■ WHAT YOU ARE ASKED TO DO ■
Find the word "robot" in the material below and gather every line that contains it.

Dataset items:
────────────────
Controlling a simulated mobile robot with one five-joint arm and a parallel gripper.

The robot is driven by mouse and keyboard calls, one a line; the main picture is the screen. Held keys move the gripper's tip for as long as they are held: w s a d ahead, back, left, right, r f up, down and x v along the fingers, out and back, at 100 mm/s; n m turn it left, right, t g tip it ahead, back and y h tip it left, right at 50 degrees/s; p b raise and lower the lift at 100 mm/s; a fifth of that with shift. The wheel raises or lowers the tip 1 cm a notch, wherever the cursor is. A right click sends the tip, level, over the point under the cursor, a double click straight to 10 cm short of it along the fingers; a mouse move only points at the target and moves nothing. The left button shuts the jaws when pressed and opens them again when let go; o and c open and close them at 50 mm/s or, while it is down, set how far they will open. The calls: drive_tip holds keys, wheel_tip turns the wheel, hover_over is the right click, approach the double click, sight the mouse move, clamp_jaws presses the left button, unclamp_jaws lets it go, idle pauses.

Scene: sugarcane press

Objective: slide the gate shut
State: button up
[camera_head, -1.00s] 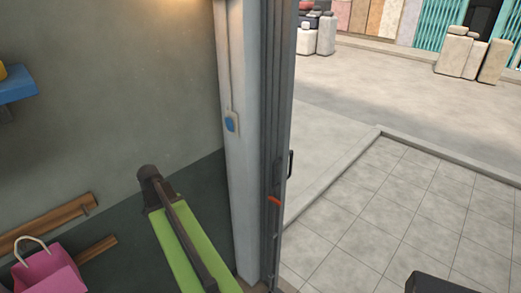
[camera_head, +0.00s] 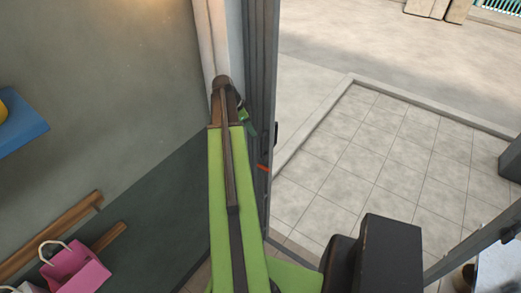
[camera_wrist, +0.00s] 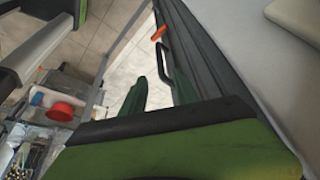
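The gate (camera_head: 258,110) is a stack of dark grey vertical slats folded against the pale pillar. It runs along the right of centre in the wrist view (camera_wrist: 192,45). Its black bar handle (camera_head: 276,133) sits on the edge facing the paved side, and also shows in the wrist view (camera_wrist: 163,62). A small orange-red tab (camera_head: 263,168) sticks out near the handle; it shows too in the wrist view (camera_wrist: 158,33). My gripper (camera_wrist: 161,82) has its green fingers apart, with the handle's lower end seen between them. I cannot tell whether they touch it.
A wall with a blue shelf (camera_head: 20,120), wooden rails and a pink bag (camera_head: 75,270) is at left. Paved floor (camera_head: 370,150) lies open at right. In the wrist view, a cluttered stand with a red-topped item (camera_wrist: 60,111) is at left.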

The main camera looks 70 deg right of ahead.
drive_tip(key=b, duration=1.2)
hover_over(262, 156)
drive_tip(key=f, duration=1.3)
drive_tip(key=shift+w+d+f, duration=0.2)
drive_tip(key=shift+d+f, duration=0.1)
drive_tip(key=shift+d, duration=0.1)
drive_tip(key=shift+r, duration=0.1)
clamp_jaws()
────────────────
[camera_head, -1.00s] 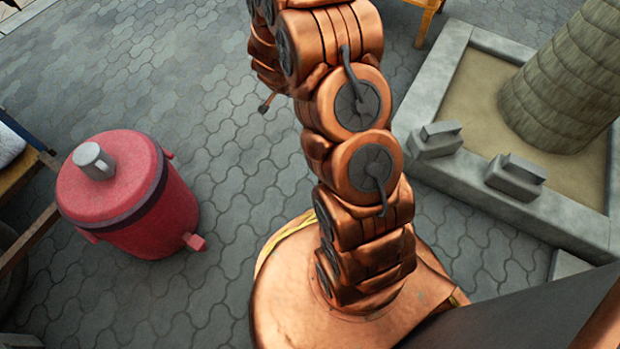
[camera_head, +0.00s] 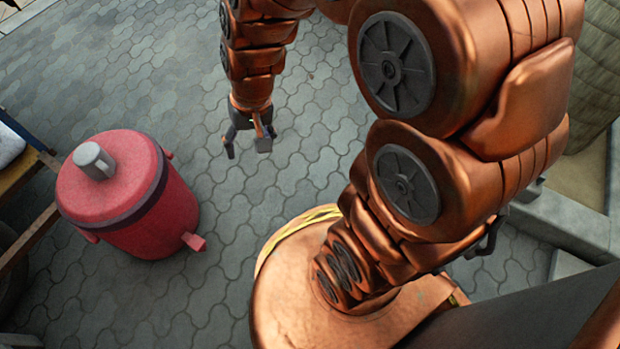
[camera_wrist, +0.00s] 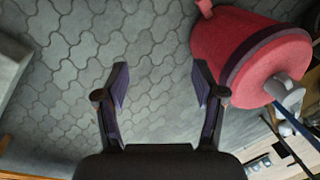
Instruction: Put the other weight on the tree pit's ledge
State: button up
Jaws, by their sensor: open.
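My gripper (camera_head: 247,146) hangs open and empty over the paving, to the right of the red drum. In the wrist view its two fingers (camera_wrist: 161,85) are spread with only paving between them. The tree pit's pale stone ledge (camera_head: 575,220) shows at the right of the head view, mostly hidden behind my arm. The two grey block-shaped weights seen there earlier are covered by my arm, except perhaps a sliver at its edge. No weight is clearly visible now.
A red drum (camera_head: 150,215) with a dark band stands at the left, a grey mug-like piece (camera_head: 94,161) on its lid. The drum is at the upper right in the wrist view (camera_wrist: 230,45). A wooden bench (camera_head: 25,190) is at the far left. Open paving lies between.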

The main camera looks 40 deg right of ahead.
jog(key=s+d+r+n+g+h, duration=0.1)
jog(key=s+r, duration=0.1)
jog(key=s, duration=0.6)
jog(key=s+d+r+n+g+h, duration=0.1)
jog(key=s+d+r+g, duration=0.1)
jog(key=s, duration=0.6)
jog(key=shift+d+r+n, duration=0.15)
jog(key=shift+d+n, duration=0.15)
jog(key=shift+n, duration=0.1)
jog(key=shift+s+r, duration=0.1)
────────────────
■ EXERCISE SOLUTION ■
Controlling a simulated mobile robot with one five-joint arm and a parallel gripper.
The robot is driven by mouse and keyboard calls, one a line; the main picture is the screen. Held keys move the gripper's tip for as long as they are held: w s a d ahead, back, left, right, r f up, down and x v along the fingers, out and back, at 100 mm/s; n m turn it left, right, t g tip it ahead, back and y h tip it left, right at 50 degrees/s; p b raise and lower the lift at 100 mm/s; a fifth of that with shift. The wheel raises or lowers the tip 1 cm a notch, wherever the cursor is. A right click sends the tip, level, over the point under the cursor, a double click straight to 10 cm short of it along the fingers; a mouse move only points at the target and moves nothing. The left button shuts the jaws when pressed and opens them again when let go; o and c open and close them at 50 mm/s or, while it is down, set how far they will open. The calls: drive_tip holds keys, wheel_tip turns the wheel, hover_over is the right click, approach the double click, sight the mouse move, clamp_jaws presses the left button, unclamp_jaws lets it go, idle pauses.

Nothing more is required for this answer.